Nell’Ideologia tedesca, a proposito dell’artista, Marx ed Engels scrivono: «La concentrazione esclusiva del talento artistico in alcuni individui e il suo soffocamento nella grande massa, che a essa è connesso, è conseguenza della divisione del lavoro […] In una società comunista non esistono pittori, ma tutt’al più uomini che, tra l’altro, dipingono». Nonostante il progressivo venir meno della divisione tra lavoro manuale e lavoro intellettuale, oggi il lavoro artistico, lungi dal diventare attività tra le altre, ribadisce l’assoluta unicità dell’individuo che lo esegue. Non occorre mettere radicalmente in discussione questa figura, per criticare una modalità di subordinazione sulla quale fanno perno alcuni fra i più vistosi dispositivi di valorizzazione della ragione neoliberale?

3. Aura e plusvalore

Data ormai quasi due secoli la perdita di aura salutata da Charles Baudelaire e descritta da Walter Benjamin: eppure mai come oggi assistiamo alla continua riproduzione e diffusione di aura, fondata su una forma particolare di generazione di plusvalore e sulla individualizzazione di facoltà comuni. Come funziona nel capitalismo contemporaneo il dispositivo che tiene insieme aura e plusvalore?
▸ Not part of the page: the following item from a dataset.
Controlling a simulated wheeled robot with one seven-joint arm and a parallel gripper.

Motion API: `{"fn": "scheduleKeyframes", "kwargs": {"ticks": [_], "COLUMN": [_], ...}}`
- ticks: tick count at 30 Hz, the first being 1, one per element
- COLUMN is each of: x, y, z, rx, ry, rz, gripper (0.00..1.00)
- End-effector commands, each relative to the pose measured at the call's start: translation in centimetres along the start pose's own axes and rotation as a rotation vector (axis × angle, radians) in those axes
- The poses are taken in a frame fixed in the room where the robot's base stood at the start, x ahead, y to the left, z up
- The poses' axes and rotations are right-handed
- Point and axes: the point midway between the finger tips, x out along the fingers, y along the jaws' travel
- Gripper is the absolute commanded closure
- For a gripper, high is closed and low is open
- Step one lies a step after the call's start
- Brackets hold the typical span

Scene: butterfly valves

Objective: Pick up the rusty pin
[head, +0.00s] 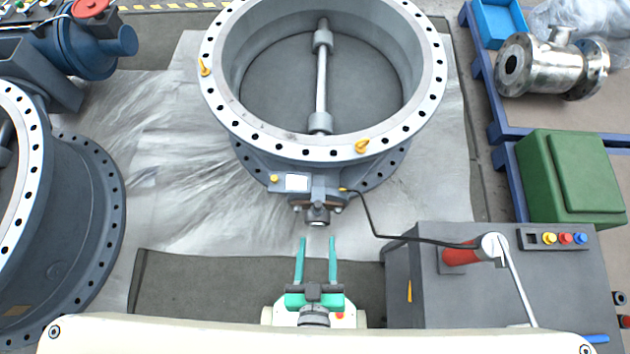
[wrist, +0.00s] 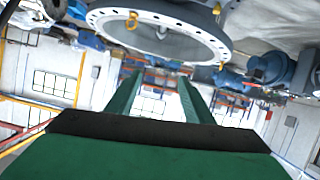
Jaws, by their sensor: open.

4. Avanguardia e rivolte estetiche

Dissoluzione dell’autore, dissoluzione dell’arte nella vita, dissoluzione dell’opera: questo il progetto politico delle avanguardie artistiche. Autorialità, recinzione della prassi artistica, ritorno dell’opera è il paesaggio che un secolo dopo abbiamo di fronte. Il venir meno del paradigma avanguardistico, tanto nell’arte quanto nella politica, coincide con una disseminazione delle «rivolte estetiche» e politiche, dunque con un effettivo superamento di quel paradigma, o è piuttosto indice della crescente capacità del capitale di valorizzare ogni innovazione nelle forme di vita?

5. Arte del comune

Né pubblico né privato, comune: è la sfera pubblica non statuale, l’istituzione senza lo Stato. Se il quadro con relativa cornice è strettamente collegato alla collezione d’arte privata della cultura borghese; se il museo è nelle sue origini la narrativa del farsi Stato della nazione, con la conseguente espulsione degli sconfitti e dei possibili che non sono stati, qual è lo spazio dell’arte del comune?

6. Affetti e forme di vita

Nel capitolo «Borghesi e proletari» del Manifesto Marx ed Engels scrivono: «Il proletariato è senza proprietà; le sue relazioni con la moglie e coi figli non hanno più nulla di comune con i rapporti familiari borghesi»; nel capitolo «Proletari e comunisti» dedicano ben due pagine alla questione della famiglia e del suo istituto, e quindi alla politica degli affetti. Le lotte di classe insomma hanno, da sempre, come posta in gioco le forme di vita e la loro trasformazione. Come e dove individuare oggi quei punti di rottura rispetto alle forme di vita neoliberiste che permettano di far emergere una nuova vita comune?